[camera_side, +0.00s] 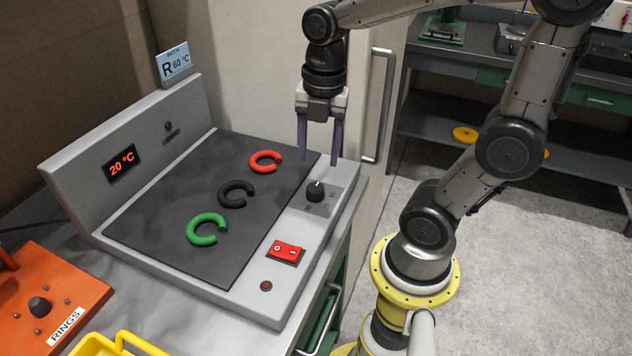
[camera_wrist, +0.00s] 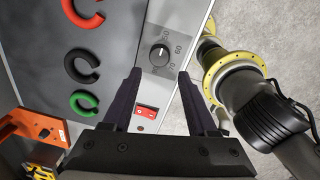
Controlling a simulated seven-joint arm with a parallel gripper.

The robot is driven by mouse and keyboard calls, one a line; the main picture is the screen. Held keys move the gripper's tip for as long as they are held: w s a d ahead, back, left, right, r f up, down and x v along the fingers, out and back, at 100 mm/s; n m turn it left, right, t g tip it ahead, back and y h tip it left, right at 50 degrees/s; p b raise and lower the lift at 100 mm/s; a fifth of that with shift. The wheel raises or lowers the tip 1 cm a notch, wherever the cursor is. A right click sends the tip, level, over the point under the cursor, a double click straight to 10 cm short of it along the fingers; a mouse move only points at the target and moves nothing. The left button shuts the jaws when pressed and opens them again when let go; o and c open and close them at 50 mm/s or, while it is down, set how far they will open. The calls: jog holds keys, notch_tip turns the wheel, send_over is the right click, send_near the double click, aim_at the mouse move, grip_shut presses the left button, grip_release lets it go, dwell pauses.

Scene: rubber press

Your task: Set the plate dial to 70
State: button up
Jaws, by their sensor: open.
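The plate dial (camera_side: 315,191) is a small black knob on a grey scale patch at the right side of the heating press. In the wrist view the dial (camera_wrist: 159,57) sits between and just beyond my fingertips, with numbers including 50 and 60 around it. Its white mark appears to point toward the upper numbers; the exact setting is too small to tell. My gripper (camera_side: 319,160) is open and empty, pointing down above the dial and apart from it. In the wrist view the two dark fingers of my gripper (camera_wrist: 160,74) are spread wide. The red display (camera_side: 122,163) reads 20 °C.
Red (camera_side: 266,161), black (camera_side: 237,193) and green (camera_side: 206,229) open rings lie on the dark plate (camera_side: 160,225). A red rocker switch (camera_side: 286,252) is in front of the dial. A card (camera_side: 174,64) reads R 60 °C. An orange RINGS unit (camera_side: 50,300) stands at lower left.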

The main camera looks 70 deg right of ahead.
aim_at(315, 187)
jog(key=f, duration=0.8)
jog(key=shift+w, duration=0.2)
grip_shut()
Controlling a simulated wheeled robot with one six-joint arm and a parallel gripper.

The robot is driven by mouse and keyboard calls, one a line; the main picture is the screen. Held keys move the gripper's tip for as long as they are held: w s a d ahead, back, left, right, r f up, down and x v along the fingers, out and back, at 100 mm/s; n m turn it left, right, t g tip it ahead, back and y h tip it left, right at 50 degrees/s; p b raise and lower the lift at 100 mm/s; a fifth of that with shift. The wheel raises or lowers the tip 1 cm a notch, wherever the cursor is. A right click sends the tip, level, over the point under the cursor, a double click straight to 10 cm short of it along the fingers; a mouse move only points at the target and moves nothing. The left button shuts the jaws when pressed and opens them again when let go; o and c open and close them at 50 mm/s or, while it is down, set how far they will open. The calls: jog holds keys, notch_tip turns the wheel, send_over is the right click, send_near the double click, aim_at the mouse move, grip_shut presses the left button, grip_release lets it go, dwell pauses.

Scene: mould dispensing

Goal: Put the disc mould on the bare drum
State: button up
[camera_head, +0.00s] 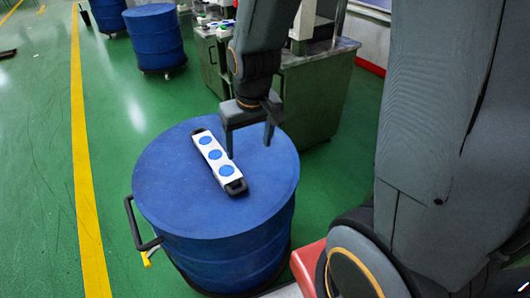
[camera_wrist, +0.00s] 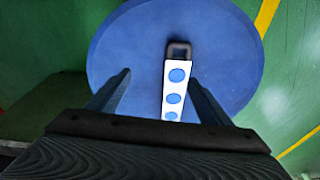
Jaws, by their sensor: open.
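The disc mould (camera_head: 207,142) is a white bar with three blue discs and a black handle at each end. It lies flat on top of the near blue drum (camera_head: 166,186). In the wrist view the mould (camera_wrist: 164,95) shows between my fingers, its far handle on the blue drum top (camera_wrist: 120,45); its near end is hidden by my gripper. My gripper (camera_head: 249,151) is open and empty, just above the mould's right side in the head view. It also shows in the wrist view (camera_wrist: 160,78). A second blue drum (camera_head: 157,42) stands at the back; the visible part of its top looks bare.
A third blue drum (camera_head: 108,15) is cut off at the top edge. Grey-green cabinets (camera_head: 315,95) with equipment stand behind the near drum. The near drum has a black handle (camera_head: 137,228) at its left. Green floor with a yellow line (camera_head: 88,190) is clear at left.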

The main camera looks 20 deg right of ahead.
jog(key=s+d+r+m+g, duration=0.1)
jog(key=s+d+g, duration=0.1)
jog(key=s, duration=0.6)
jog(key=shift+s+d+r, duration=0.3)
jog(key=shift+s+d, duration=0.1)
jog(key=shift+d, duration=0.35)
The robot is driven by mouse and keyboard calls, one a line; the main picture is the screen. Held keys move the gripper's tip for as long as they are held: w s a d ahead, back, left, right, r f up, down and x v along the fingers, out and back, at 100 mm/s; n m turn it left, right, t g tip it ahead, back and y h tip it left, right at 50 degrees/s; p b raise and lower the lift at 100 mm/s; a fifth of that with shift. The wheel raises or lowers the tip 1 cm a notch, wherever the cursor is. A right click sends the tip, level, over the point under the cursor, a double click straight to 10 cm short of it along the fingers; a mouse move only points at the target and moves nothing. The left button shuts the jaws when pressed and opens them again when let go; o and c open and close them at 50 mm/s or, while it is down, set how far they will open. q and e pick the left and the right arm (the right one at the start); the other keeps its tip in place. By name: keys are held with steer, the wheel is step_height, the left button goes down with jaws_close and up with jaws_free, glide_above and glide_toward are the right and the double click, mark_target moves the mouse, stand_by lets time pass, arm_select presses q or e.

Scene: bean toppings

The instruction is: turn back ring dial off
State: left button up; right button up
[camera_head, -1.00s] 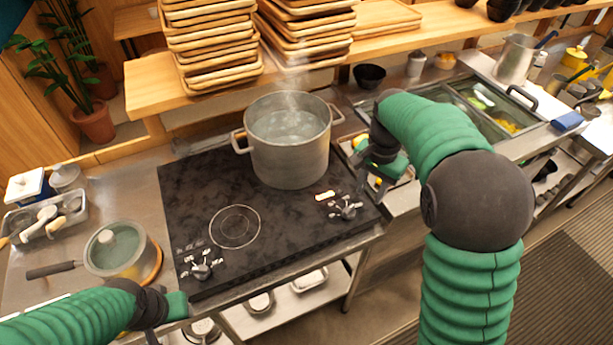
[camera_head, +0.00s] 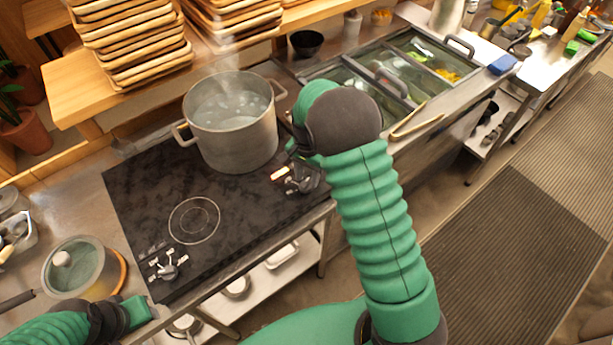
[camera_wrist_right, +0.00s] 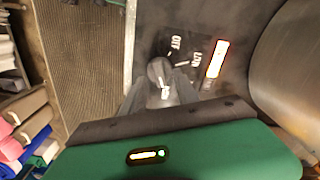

____________________

> [WHAT YOU ARE ASKED TO DO]:
Copy out each line of the records that holds the string "joint".

> [TASK RESPONSE]:
Controlling a simulated seven-joint arm with a parallel gripper.
Controlling a simulated wheeled robot with one six-joint arm and a parallel gripper.

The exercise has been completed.